Terry Regional Museum of Painting
A Fine Arts in front of the square in Tilcara
Right in front of Tilcara's main square, overshadowed by the tall tents of the fair that took over the town's main plot, an old mansion awaits the visit of the most curious and, of course, the most attentive traveler.
José Antonio Terry, son of a historic Argentinean Minister of Finance, decided to settle there at the beginning of the 20th century with his beautiful wife.
The rooms on the first floor show his artistic evolution. Of the collection, the nudes from his first period, when he traveled to Europe to perfect his art, stand out.
The works in the main room perhaps reveal his peak, when he portrayed the local Puna people and their customs. The faces are authentic, unique and highly expressive.
His self-portrait with lens and pipe shows an overwhelming personality, which allowed him to overcome his physical disability and transcend through his paintings; José, as well as his two sisters, also artists, suffered from deafness since birth.
In addition to his facet as a master painter, there are still many works that his spirit of solidarity made possible in Tilcara; among them, the creation of the Terry Athletic Club, perhaps the only one in the world to be founded by a painter. José was able to provide it with a basketball court with a mosaic floor, something unique in the puna at the time? After his death, his heirs continued to help the club, until inconsistencies in the rendering of accounts brought the club to an end. A symbol of our Argentina.
In the upstairs atelier, Terry's utensils are displayed, as well as other great works of his manufacture. The furniture of his time is also admirable.
Decades later, when the house was converted into a museum, the neighboring property was added to the temporary exhibition center. There we were lucky enough to visit the exhibition "Museo en la Frontera".

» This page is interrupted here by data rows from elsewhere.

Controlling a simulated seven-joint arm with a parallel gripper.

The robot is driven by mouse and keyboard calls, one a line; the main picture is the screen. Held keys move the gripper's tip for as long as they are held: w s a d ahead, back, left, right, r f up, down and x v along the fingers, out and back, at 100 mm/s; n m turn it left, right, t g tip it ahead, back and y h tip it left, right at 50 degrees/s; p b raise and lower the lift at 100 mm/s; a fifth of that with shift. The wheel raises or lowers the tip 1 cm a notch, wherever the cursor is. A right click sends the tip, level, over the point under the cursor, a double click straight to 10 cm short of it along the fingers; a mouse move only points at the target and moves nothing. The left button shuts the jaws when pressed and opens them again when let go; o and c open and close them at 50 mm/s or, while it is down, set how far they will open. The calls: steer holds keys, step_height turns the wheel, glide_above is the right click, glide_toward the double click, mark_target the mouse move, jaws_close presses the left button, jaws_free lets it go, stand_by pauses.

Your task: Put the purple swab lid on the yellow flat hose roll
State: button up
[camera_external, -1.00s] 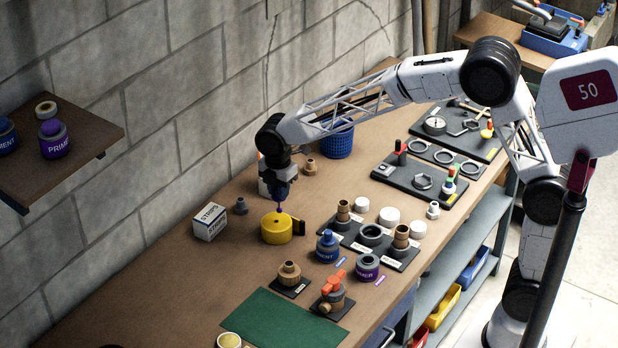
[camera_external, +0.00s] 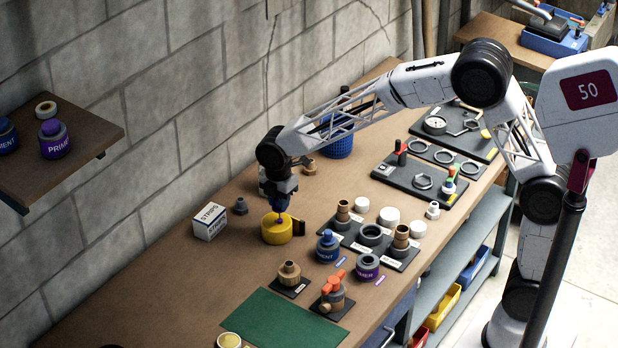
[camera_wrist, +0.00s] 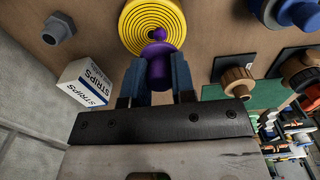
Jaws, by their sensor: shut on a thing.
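The yellow flat hose roll (camera_external: 276,232) lies on the bench, and its coiled top shows in the wrist view (camera_wrist: 134,27). My gripper (camera_external: 280,208) is just above the roll and points down. In the wrist view my gripper (camera_wrist: 157,65) is shut on the purple swab lid (camera_wrist: 157,54), whose purple swab tip (camera_wrist: 157,33) reaches over the roll's middle. I cannot tell whether the lid touches the roll. The open purple primer can (camera_external: 367,267) stands on the bench to the right of the roll.
A strips box (camera_external: 210,222) and a grey fitting (camera_external: 241,206) stand left of the roll. A blue cement can (camera_external: 327,246) stands to its right. Brown fittings and a black tray (camera_external: 384,262) lie further right. A green mat (camera_external: 285,318) lies in front.

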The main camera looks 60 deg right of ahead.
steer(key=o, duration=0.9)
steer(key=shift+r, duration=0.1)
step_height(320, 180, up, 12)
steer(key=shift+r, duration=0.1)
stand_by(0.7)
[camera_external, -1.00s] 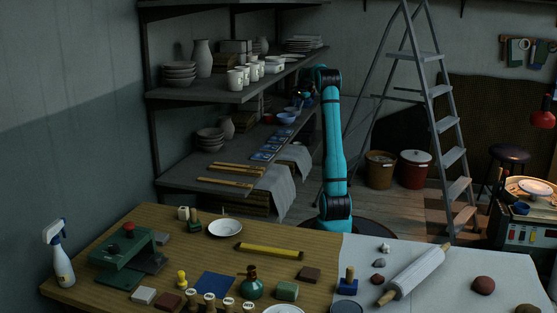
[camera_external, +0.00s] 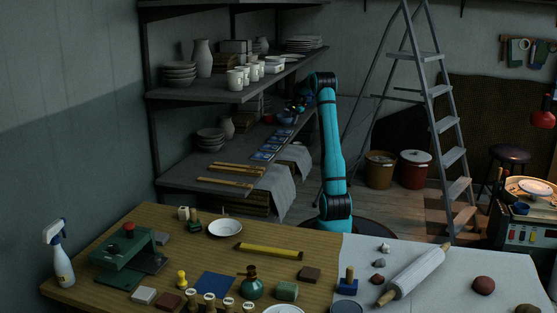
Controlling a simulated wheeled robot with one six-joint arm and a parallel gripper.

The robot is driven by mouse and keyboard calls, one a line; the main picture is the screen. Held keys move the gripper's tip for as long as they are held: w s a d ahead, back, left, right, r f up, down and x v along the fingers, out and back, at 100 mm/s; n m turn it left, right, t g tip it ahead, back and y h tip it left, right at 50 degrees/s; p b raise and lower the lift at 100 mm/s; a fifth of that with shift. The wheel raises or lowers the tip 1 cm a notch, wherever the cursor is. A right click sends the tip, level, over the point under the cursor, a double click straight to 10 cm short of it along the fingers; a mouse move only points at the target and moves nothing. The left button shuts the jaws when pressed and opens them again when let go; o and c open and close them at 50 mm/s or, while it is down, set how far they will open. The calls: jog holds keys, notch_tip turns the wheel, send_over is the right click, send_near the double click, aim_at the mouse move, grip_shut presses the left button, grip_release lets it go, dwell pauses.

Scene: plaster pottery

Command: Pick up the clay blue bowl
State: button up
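A small blue bowl (camera_external: 285,119) sits on the lower shelf along the left wall, near its far end. My turquoise arm reaches left to that shelf. My gripper (camera_external: 293,107) is small and dark here, low over the shelf just above and behind the bowl in the picture. I cannot tell whether it touches the bowl, or whether its fingers are open or shut. Shadow and the wrist hide part of this spot.
A red bowl (camera_external: 267,118) stands left of the blue one. Blue tiles (camera_external: 265,150) lie nearer on the same shelf. The upper shelf (camera_external: 238,97) with white cups (camera_external: 234,79) hangs above. A stepladder (camera_external: 440,110) stands right of my arm.

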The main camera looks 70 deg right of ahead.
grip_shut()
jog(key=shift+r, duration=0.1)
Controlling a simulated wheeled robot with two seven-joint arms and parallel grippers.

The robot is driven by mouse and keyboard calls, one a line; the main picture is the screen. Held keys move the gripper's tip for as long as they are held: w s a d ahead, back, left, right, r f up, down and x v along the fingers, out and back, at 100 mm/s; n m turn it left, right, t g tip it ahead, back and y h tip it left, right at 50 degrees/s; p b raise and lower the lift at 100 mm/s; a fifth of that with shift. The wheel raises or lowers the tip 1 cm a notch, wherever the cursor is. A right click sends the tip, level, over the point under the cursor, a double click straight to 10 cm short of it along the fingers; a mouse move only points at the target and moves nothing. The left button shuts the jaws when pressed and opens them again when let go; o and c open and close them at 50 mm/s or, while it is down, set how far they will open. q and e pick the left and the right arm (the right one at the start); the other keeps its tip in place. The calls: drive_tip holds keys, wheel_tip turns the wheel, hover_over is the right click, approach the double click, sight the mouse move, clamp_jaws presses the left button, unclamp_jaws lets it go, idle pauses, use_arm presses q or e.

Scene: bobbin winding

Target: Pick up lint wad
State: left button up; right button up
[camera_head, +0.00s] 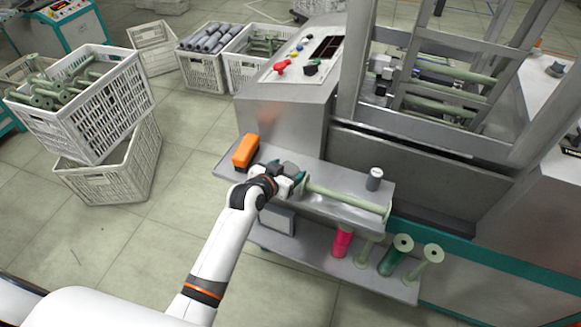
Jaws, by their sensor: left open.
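My left gripper (299,180) is open over the upper metal shelf (335,176) at the front of the machine, reaching in from below. A small dark grey lump (289,168) shows right at the gripper's far side. It may be the lint wad, but the gripper partly blends with it and I cannot tell whether they touch. A pale green bobbin (345,199) lies along the shelf's front edge. Its left end is hidden by the gripper. My right gripper is not in view.
An orange box (245,151) stands on the shelf's left end, and a grey cylinder (374,179) stands at its right. The lower shelf (320,258) holds a pink spool (342,241) and several green bobbins. White crates (108,105) stand at left. Floor between is clear.

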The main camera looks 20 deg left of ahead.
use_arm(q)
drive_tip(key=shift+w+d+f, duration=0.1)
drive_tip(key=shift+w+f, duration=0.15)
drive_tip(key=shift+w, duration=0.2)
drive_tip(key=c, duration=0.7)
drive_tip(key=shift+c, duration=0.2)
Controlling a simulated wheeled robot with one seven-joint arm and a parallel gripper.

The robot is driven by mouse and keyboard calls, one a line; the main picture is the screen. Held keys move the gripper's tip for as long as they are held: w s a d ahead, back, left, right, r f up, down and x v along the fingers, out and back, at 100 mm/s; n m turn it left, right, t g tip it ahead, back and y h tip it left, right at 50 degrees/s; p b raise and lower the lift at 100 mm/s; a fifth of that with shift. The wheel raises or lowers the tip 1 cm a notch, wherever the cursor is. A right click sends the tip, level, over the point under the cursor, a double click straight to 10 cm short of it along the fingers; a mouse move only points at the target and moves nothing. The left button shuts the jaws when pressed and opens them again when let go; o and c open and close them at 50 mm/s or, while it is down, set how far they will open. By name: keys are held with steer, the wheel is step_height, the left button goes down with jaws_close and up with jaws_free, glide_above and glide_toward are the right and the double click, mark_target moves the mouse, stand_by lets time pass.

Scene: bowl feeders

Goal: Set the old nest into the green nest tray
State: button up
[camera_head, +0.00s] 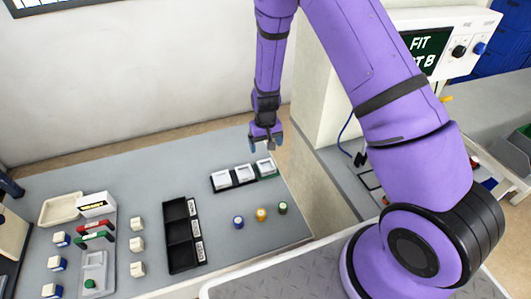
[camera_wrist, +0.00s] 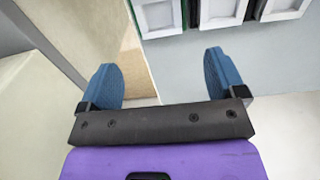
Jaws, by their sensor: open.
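Three white square nests sit in a row of dark trays near the table's far right edge: a left one (camera_head: 222,179), a middle one (camera_head: 244,174) and a right one (camera_head: 265,167). The right one lies in the tray with a green edge (camera_head: 270,177), the green nest tray. I cannot tell which nest is the old one. In the wrist view the row is at the top, with the green-edged one (camera_wrist: 158,16) leftmost. My gripper (camera_head: 266,146) is open and empty above and just behind the right nest. Its blue fingers are apart in the wrist view (camera_wrist: 161,78).
Blue, yellow and green knobs (camera_head: 261,214) stand in front of the nests. A black three-compartment tray (camera_head: 180,231) lies left of them. Small white blocks (camera_head: 137,246), a beige tray (camera_head: 61,208) and a grey fixture (camera_head: 94,264) fill the left. A cream cabinet (camera_head: 318,110) stands close right.

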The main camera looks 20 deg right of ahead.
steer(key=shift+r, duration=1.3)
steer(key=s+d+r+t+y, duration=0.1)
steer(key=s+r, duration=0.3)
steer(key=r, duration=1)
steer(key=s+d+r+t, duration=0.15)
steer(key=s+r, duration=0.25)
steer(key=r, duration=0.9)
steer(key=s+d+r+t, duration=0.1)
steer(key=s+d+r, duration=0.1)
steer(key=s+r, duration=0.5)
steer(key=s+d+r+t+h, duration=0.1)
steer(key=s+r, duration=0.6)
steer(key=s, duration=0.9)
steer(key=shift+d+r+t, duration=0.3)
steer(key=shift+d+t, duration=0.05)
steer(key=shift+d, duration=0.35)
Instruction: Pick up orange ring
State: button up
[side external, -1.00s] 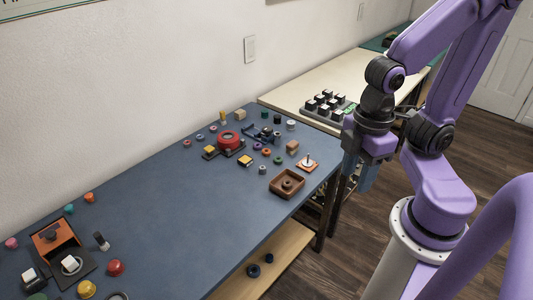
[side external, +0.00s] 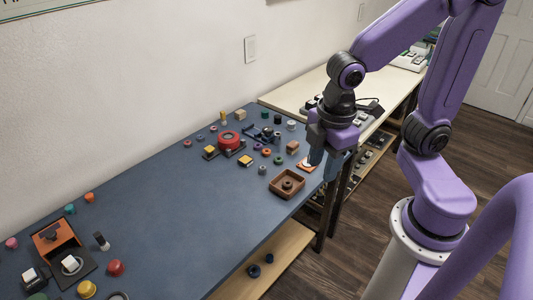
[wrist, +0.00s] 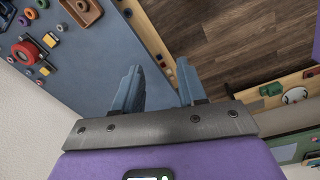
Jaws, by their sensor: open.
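The small orange ring (side external: 266,152) lies flat on the blue bench top, between a purple ring (side external: 257,146) and a green ring (side external: 278,160). My gripper (side external: 323,158) is at the right edge of the bench, to the right of the orange ring and apart from it. In the wrist view my gripper (wrist: 157,78) has its two blue fingers spread with nothing between them.
A red round part (side external: 228,140) sits farther left. The middle of the blue bench (side external: 175,205) is clear.

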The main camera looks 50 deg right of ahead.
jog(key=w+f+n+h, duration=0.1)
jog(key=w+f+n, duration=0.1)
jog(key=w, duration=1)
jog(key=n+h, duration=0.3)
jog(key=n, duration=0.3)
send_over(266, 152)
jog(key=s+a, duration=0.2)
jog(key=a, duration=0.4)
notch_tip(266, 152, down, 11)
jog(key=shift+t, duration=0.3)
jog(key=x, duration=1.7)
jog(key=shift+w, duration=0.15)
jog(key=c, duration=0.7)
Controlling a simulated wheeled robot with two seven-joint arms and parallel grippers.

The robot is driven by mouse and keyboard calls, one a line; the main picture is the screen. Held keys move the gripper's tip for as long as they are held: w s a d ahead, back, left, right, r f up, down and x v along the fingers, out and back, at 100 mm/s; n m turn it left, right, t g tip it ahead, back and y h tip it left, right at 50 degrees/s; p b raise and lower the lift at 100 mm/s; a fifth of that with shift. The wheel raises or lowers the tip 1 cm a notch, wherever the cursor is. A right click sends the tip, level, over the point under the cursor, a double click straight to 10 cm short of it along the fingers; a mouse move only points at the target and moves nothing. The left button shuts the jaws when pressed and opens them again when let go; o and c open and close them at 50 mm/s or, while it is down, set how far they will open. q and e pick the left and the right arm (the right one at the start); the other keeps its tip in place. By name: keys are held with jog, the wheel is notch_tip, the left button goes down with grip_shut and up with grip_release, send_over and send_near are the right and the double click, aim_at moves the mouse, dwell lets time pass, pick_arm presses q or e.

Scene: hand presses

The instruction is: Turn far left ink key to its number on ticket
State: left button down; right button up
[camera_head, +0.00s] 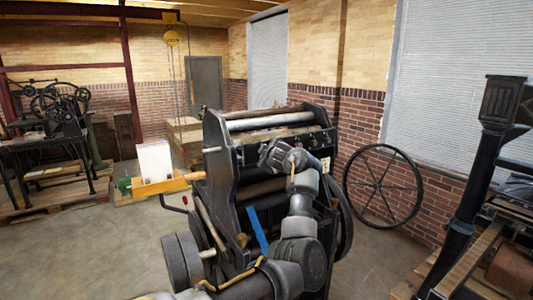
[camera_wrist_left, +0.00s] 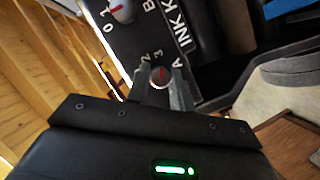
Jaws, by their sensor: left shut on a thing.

The current director of the institution, Juan Muñoz, decided to honor the first person to occupy that position, Félix Leonardo Pereyra, with an exhibition of drawings made by children from Yavi and La Quiaca in 1964. The former director had urged the students of the frontier public schools to draw their environment, and those works were kept in the museum's archive for half a century as part of its heritage. In mid-2020 the discovery of those drawings shocked Muñoz, to such an extent that he decided to mount an exhibition with those small masterpieces of those great children, who unknowingly provided their naive but profound testimony of their time. The perfection of the strokes, the childlike sensitivity of the faces of the drawn characters, the surprising precision of the sketches of the Church of Yavi and the railway bridge that joins La Quiaca with Villazón (Bolivia) move the visitor. And much more when hearing, from their descendants and acquaintances, the misfortunes that so many of them suffered with the passing of time.
We did the whole tour with the valuable guidance of Adrián, one of those agents committed to their job that generate gratitude and recognition of every museum lover.